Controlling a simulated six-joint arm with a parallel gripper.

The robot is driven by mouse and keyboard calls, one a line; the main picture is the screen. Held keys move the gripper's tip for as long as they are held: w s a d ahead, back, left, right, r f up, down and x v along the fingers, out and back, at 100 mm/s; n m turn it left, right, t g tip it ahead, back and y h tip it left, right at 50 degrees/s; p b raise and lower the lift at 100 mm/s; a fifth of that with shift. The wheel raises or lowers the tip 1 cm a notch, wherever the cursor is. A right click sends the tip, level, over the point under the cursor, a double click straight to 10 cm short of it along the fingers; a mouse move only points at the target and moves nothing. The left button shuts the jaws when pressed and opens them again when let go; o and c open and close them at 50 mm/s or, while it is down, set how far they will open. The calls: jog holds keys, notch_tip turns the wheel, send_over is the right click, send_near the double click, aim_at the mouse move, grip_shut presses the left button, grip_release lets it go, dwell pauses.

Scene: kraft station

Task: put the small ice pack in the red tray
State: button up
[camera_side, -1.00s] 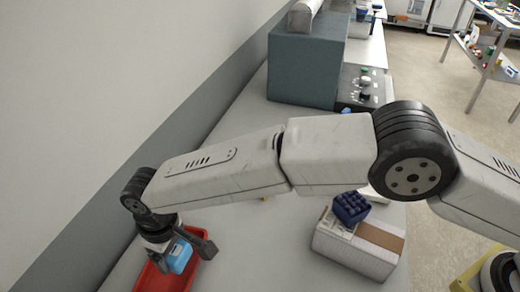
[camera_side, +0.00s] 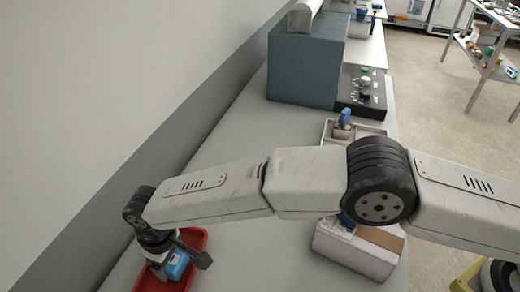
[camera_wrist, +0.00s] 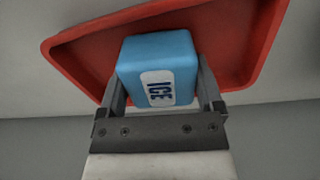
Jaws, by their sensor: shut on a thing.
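The small ice pack (camera_wrist: 158,68) is light blue with a white "ICE" label. My gripper (camera_wrist: 160,85) is shut on it, one finger on each side. In the side view the ice pack (camera_side: 176,266) shows below my gripper (camera_side: 178,258), partly hidden by it. The red tray (camera_side: 196,240) lies on the bench at the lower left, under the gripper and partly hidden by it. In the wrist view the red tray (camera_wrist: 240,60) spreads behind the ice pack. I cannot tell whether the pack touches the tray floor.
A shallow divided box (camera_side: 372,132) and a large teal block (camera_side: 305,70) are farther back. The wall runs along the left.

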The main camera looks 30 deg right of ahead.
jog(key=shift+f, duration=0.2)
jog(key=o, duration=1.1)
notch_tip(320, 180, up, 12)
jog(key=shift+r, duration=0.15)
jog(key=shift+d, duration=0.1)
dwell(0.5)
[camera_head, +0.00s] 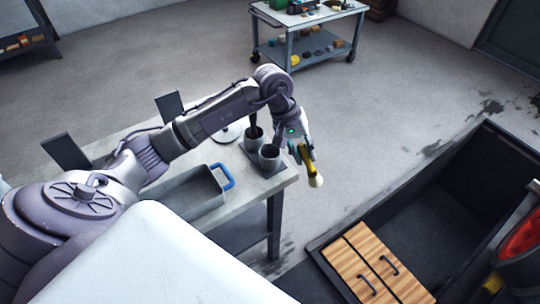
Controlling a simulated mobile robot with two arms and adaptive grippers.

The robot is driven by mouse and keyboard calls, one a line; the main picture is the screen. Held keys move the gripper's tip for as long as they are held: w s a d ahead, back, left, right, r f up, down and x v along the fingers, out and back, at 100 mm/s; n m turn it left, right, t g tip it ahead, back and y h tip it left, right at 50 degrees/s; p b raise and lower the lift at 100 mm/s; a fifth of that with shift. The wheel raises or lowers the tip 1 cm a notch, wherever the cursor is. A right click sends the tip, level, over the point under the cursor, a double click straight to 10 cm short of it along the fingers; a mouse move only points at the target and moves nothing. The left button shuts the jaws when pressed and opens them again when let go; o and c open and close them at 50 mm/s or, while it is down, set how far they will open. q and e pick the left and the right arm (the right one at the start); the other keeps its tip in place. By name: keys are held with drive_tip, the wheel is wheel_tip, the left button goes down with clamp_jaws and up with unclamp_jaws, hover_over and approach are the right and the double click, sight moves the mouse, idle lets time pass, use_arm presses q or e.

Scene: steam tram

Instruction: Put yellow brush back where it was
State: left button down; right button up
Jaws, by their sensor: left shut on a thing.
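My left gripper (302,153) hangs beyond the right end of the table. It is shut on the yellow brush (308,162). The brush has a yellow handle and a pale tip that points down, and it is held over open floor. Two grey cups (269,158) stand on a dark base at the table's right end, just left of the gripper. A dark handle-like thing sticks up from the rear cup (253,138). What is inside the front cup is not clear. My right gripper does not show.
A grey tray with a blue handle (222,177) sits on the table (285,179). Dark upright plates stand at the table's back left. A wheeled cart (290,48) is at the back. A dark pit with wooden doors (372,262) is at the lower right. The floor between is clear.

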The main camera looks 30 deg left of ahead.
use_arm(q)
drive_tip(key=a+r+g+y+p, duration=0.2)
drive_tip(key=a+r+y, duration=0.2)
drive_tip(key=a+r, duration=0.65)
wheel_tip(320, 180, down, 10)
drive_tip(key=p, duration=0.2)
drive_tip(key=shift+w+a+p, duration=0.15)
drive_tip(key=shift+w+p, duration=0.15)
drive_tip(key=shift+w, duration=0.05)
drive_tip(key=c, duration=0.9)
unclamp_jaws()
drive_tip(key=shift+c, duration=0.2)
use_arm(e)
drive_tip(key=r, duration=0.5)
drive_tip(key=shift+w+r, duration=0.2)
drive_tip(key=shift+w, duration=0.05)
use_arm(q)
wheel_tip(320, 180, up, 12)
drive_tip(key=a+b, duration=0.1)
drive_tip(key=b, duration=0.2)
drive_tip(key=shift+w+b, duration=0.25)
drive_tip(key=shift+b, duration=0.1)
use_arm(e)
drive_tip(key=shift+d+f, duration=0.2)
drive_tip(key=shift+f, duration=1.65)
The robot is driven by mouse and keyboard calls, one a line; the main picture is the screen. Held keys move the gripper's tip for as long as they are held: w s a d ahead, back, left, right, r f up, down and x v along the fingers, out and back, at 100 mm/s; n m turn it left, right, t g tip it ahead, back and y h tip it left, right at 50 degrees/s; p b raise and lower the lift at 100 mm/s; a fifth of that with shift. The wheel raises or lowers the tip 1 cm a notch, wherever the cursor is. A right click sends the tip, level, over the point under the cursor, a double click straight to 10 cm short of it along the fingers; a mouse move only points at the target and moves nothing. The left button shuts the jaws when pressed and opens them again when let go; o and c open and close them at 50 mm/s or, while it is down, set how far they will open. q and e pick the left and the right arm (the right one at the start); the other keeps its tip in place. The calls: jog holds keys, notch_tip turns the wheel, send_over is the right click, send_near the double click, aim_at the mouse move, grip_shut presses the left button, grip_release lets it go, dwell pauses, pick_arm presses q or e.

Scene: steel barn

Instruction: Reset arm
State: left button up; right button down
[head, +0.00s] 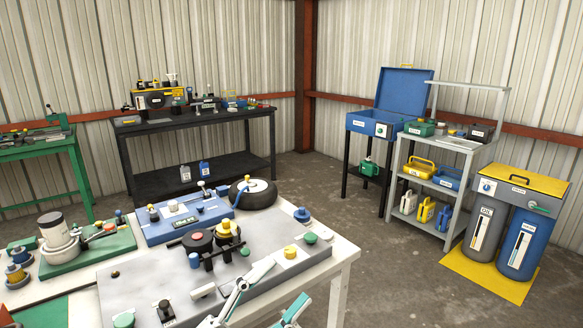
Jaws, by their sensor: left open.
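My right gripper is not in view.
The panel carries black and yellow valve knobs (228,229) and several buttons. Behind it are a blue plate (160,231) and a wheel (259,194). A grey shelf cart (445,214) and blue and grey canisters (525,243) stand right. Concrete floor (395,285) is clear beside the bench.

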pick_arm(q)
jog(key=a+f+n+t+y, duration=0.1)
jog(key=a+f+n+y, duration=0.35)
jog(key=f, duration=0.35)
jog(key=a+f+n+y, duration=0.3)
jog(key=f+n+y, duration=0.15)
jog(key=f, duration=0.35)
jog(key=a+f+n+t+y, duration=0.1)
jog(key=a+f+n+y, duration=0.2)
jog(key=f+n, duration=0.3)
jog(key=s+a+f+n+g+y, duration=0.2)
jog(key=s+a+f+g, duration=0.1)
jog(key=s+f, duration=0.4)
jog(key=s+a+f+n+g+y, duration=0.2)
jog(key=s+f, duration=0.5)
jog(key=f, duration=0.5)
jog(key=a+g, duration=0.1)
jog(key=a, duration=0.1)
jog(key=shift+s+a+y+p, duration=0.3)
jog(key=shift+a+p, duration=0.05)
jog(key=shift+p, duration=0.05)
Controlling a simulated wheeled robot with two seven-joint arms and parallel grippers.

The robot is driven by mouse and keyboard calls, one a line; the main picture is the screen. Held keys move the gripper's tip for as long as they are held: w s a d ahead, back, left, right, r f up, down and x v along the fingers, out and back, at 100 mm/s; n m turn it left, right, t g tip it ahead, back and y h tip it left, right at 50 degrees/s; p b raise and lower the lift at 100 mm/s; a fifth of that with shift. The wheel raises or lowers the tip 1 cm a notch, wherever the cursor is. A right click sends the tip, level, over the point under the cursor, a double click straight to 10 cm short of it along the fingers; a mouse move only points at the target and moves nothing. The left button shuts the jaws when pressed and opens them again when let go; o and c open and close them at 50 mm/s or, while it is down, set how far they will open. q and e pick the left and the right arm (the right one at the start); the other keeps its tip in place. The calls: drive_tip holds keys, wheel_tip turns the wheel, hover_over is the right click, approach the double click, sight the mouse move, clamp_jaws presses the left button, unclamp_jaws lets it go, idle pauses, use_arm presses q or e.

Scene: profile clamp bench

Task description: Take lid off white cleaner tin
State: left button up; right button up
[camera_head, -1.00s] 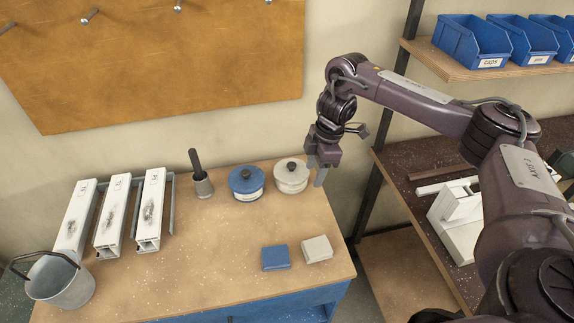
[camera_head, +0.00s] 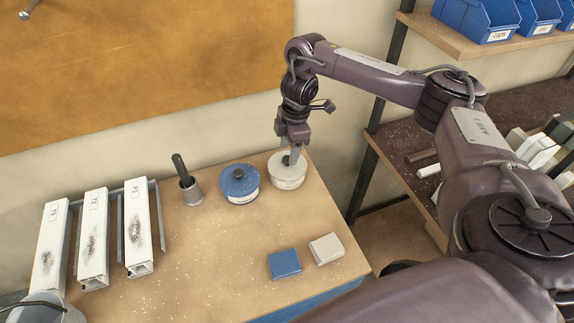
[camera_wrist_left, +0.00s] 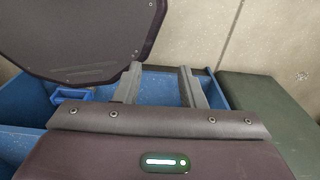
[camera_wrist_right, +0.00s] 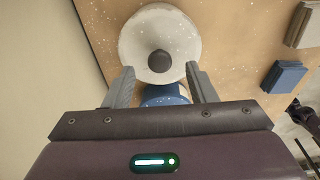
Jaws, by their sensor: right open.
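The white cleaner tin (camera_head: 287,176) stands at the back right of the bench with its lid on; the lid has a dark knob. In the right wrist view the white lid (camera_wrist_right: 140,42) and its knob (camera_wrist_right: 159,61) show just beyond the fingertips. My right gripper (camera_head: 290,157) is open over the lid, its fingers pointing down around the knob; I cannot tell whether they touch it. The right gripper's fingers (camera_wrist_right: 161,78) stand apart in the right wrist view. My left gripper (camera_wrist_left: 160,72) is open and empty, in front of blue surfaces, and is not in the head view.
A blue tin (camera_head: 239,190) stands close left of the white one. A brush in a metal cup (camera_head: 191,192) is further left, then white profiles (camera_head: 95,235). A blue block (camera_head: 284,264) and a pale block (camera_head: 326,249) lie in front. The bench middle is clear.

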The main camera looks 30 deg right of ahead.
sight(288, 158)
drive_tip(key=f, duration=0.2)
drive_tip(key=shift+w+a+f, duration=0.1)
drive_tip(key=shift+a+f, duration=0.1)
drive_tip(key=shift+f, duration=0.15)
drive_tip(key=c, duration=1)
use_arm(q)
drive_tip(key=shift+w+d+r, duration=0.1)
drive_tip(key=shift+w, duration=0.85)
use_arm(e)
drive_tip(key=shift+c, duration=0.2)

=====

» Task brief
Tally the lines in this data that hold the word "Controlling" and state only the count.

» Answer
3